**STATED GOAL**
Write the data out again exactly, dropping any images it holds.

**COLLECTED DATA**

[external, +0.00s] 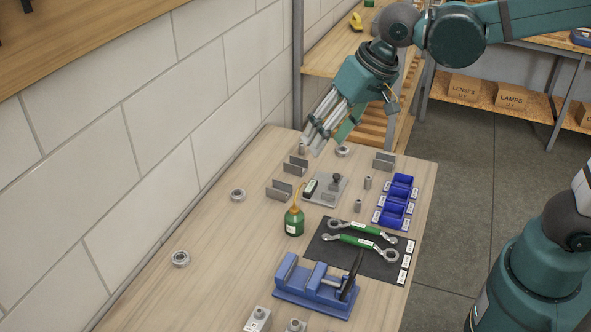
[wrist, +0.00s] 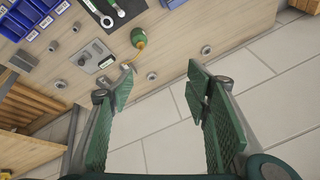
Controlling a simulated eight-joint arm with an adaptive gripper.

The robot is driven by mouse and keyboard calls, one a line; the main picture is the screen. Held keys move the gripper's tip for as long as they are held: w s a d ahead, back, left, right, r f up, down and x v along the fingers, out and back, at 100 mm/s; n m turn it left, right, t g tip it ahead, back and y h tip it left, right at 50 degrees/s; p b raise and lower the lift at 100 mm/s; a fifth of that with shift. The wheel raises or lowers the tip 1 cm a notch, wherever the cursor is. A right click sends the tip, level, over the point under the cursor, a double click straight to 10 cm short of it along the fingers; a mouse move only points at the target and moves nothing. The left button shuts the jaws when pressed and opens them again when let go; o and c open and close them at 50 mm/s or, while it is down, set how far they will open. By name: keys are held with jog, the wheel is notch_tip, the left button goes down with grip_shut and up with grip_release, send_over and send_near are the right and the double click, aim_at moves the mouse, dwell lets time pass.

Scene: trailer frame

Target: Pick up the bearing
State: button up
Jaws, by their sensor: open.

**OUTPUT**
[external, +0.00s] 
[wrist, +0.00s] 
Controlling a simulated eight-joint arm with an adaptive gripper.

The robot is driven by mouse and keyboard calls, one a line; the main picture is the screen. Held keys move the gripper's tip for as long as they are held: w s a d ahead, back, left, right, r f up, down and x v along the fingers, out and back, at 100 mm/s; n m turn it left, right, t g tip it ahead, back and y h tip it left, right at 50 degrees/s; p b raise and lower the lift at 100 mm/s; a fifth of that with shift. The wheel raises or lowers the tip 1 cm a notch, wherever the cursor is. A right click sends the tip, level, over the point under the cursor, a double click straight to 10 cm short of it along the fingers; a mouse move only points at the target and moves nothing. The left button shuts the jaws when pressed and opens them again when let go; o and c open and close them at 50 mm/s or, while it is down, set how far they will open. By name: keys are held with jog, the wheel is notch_tip, the left button goes down with grip_shut and up with grip_release, send_over and send_near are the right and the double click, aim_at moves the mouse, dwell lets time pass.

Scene: trailer frame

Target: Pick up the bearing
State: button up
Jaws, by their sensor: open.

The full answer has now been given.